Katy and I went to the front of the table that was next to the microphone we would all begin using soon. As I tried to eat bite-sized spinach quiches, Katy started in on her story. “I don’t really know where to start?” she said.
“Just talk,” I said, knowing that after experiencing David’s arrival, nothing would faze me.
“Well, I didn’t really know Matt, but I felt like I should be here. My boyfriend killed himself ten years ago.” I started to tear up again.
She told me how it had happened in her early twenties right after college graduation, how she had gone on to travel on her own, had gotten knee-deep into drugs and alcohol, had met another man and had gotten pregnant (and since had had a daughter). Then she told me how her boyfriend who she had recently split from had said to her, “You’re still not over him.” “Him” was her boyfriend that had killed himself ten years before.

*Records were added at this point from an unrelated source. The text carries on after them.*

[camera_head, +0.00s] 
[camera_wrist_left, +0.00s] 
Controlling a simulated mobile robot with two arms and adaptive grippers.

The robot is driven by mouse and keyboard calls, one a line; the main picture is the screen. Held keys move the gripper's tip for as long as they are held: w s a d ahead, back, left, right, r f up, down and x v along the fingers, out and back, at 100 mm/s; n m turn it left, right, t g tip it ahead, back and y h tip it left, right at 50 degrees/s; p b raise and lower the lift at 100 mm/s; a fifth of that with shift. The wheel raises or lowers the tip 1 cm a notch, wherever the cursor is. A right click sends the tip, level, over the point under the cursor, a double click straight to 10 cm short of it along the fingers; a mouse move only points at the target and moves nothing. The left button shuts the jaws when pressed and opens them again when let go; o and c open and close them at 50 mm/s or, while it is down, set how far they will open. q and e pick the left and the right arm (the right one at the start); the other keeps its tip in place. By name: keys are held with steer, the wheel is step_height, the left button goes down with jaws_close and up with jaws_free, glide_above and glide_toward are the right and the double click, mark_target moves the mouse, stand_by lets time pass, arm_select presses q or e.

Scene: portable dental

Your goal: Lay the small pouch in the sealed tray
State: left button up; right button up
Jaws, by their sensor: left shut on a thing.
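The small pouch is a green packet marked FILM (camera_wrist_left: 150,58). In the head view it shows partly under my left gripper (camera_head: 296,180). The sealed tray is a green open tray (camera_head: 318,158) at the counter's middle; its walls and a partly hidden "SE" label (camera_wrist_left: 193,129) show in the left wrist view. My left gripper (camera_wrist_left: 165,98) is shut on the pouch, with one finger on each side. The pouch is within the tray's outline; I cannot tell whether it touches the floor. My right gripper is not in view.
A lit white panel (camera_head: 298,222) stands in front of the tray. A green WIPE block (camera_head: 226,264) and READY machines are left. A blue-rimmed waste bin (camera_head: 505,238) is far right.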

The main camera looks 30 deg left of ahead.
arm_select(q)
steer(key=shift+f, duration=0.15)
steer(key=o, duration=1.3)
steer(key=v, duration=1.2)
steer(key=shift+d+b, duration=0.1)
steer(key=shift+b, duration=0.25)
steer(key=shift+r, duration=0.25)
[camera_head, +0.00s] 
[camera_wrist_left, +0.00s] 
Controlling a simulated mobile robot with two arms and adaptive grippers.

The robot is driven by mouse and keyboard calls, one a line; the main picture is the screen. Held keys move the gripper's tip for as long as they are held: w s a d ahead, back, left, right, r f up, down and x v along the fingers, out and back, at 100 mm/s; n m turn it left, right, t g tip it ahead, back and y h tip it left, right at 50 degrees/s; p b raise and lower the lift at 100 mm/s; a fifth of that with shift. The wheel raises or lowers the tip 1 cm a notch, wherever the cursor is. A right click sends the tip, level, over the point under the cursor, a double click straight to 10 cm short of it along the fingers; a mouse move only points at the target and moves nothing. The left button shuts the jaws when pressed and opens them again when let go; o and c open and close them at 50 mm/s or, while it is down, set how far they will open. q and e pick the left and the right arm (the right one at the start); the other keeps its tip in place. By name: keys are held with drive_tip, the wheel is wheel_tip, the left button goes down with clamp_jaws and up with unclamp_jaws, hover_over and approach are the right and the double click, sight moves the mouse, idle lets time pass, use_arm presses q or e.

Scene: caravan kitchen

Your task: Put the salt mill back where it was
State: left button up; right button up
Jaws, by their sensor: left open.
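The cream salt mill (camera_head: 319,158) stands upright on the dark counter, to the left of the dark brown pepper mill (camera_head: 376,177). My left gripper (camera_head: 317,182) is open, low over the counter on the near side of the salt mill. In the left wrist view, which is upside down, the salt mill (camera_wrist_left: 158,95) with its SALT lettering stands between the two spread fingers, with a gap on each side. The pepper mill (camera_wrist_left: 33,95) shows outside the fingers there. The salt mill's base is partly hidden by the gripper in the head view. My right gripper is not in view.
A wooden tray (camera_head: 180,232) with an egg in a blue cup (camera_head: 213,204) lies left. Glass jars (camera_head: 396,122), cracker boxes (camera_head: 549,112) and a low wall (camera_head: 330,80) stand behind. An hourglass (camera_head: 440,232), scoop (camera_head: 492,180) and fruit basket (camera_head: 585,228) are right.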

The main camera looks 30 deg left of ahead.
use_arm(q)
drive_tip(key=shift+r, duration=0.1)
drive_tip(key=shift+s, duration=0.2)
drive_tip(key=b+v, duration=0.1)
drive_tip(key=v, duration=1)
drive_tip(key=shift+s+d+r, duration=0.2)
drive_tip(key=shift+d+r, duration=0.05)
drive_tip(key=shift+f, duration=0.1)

“So, I thought I should come tonight because I don’t think I ever really grieved for him properly.” She mentioned how Matt had sounded a lot like her boyfriend: brilliant, intense, talented, a perfectionist, and needing to be in control of his life. She told me how she had gone back to Chicago for his memorial service to be with his family after her boyfriend’s suicide, and then something struck me as a coincidence, so I spoke up.
“Where in Chicago was your boyfriend from?”
I had asked because I had already learned the world was small in these circles.
“Winnetka,” she said intently.
“Wait, what was his name?”
Katy revealed his name and I dropped my head into my hands.
“What is going on here?”
I didn’t think my body could handle any more shock.
“I knew your boyfriend.” I looked up at Katy whose face was now red with tears and in the same state of shock.
“Are you kidding me?” As she said that, the memory from my past that I had totally forgotten until now flooded my brain.